Set problem: Output the full listing below exactly as it reads, and skip anything that is a picture.

Provided data:
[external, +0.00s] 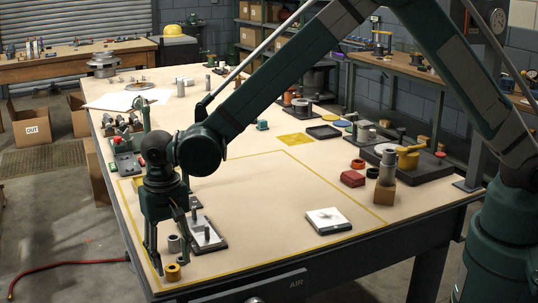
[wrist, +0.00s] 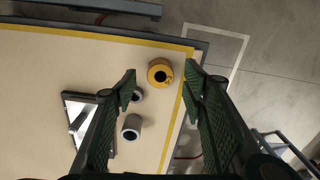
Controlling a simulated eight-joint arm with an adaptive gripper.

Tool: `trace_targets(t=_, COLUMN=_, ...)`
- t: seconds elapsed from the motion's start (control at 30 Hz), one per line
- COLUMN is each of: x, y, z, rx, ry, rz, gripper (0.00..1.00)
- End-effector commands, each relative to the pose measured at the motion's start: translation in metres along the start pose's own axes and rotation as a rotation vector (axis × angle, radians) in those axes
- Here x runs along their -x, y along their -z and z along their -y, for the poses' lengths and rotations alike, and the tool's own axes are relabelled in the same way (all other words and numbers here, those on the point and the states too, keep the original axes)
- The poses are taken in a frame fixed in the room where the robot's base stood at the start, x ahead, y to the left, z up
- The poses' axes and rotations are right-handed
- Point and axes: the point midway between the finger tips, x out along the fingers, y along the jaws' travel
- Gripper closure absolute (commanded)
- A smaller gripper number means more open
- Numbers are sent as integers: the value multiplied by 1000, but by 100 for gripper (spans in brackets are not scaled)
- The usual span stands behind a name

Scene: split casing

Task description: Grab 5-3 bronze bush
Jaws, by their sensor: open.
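A bronze-yellow ring-shaped bush (external: 172,272) with a dark bore lies on the table near its front left corner. In the wrist view the bush (wrist: 154,65) shows between and beyond my fingertips, near the yellow border line; marks on it are too small to read. My gripper (external: 170,252) points down above and around that corner, open and empty. In the wrist view my two fingers (wrist: 161,88) stand wide apart, with neither seen touching the bush. The exact height of the fingertips over the bush is hard to tell.
A grey cylinder (wrist: 131,127) and a smaller grey ring (wrist: 137,96) stand close by the left finger. A dark plate with a metal post (external: 207,236) lies just behind. A white-topped block (external: 328,220) sits right, with open table between. The table edge is close.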

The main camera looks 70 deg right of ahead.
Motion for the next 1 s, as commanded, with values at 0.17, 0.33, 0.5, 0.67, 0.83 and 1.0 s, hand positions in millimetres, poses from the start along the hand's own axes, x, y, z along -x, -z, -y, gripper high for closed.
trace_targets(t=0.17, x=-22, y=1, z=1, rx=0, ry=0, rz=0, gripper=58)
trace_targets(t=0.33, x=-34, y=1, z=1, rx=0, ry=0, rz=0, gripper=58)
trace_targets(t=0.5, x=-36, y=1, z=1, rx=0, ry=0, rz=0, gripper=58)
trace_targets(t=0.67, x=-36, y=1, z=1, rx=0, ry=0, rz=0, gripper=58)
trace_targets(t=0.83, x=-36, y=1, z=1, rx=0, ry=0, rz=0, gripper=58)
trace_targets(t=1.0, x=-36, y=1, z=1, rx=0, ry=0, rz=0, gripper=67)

Solution below:
[external, +0.00s] 
[wrist, +0.00s] 
Controlling a simulated eight-joint arm with an adaptive gripper.

Tool: `trace_targets(t=_, COLUMN=_, ...)`
- t: seconds elapsed from the motion's start (control at 30 Hz), one per line
- COLUMN is each of: x, y, z, rx, ry, rz, gripper (0.00..1.00)
- End-effector commands, each relative to the pose measured at the motion's start: translation in metres along the start pose's own axes and rotation as a rotation vector (axis × angle, radians) in those axes
- Here x runs along their -x, y along their -z and z along their -y, for the poses' lengths and rotations alike, and the tool's own axes are relabelled in the same way (all other words and numbers here, those on the point and the states too, keep the original axes)
- The poses are taken in a frame fixed in the room where the robot's base stood at the start, x ahead, y to the left, z up
- The poses' axes and rotations are right-handed
- Point and axes: the point midway between the finger tips, x out along the fingers, y along the jaws' travel
- Gripper closure absolute (commanded)
- A smaller gripper number means more open
- Numbers are sent as integers: the value multiplied by 1000, but by 100 for gripper (spans in brackets are not scaled)
- The usual span stands behind a name

Scene: split casing

Task description: Grab 5-3 bronze bush
Jaws, by their sensor: open.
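A bronze-yellow ring-shaped bush (external: 172,272) with a dark bore lies on the table near its front left corner. In the wrist view the bush (wrist: 154,65) shows between and beyond my fingertips, near the yellow border line; marks on it are too small to read. My gripper (external: 170,252) points down above and around that corner, open and empty. In the wrist view my two fingers (wrist: 161,88) stand wide apart, with neither seen touching the bush. The exact height of the fingertips over the bush is hard to tell.
A grey cylinder (wrist: 131,127) and a smaller grey ring (wrist: 137,96) stand close by the left finger. A dark plate with a metal post (external: 207,236) lies just behind. A white-topped block (external: 328,220) sits right, with open table between. The table edge is close.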

The main camera looks 70 deg right of ahead.
Motion for the next 1 s, as commanded, with values at 0.17, 0.33, 0.5, 0.67, 0.83 and 1.0 s, hand positions in millimetres, poses from the start along the hand's own axes, x, y, z along -x, -z, -y, gripper high for closed.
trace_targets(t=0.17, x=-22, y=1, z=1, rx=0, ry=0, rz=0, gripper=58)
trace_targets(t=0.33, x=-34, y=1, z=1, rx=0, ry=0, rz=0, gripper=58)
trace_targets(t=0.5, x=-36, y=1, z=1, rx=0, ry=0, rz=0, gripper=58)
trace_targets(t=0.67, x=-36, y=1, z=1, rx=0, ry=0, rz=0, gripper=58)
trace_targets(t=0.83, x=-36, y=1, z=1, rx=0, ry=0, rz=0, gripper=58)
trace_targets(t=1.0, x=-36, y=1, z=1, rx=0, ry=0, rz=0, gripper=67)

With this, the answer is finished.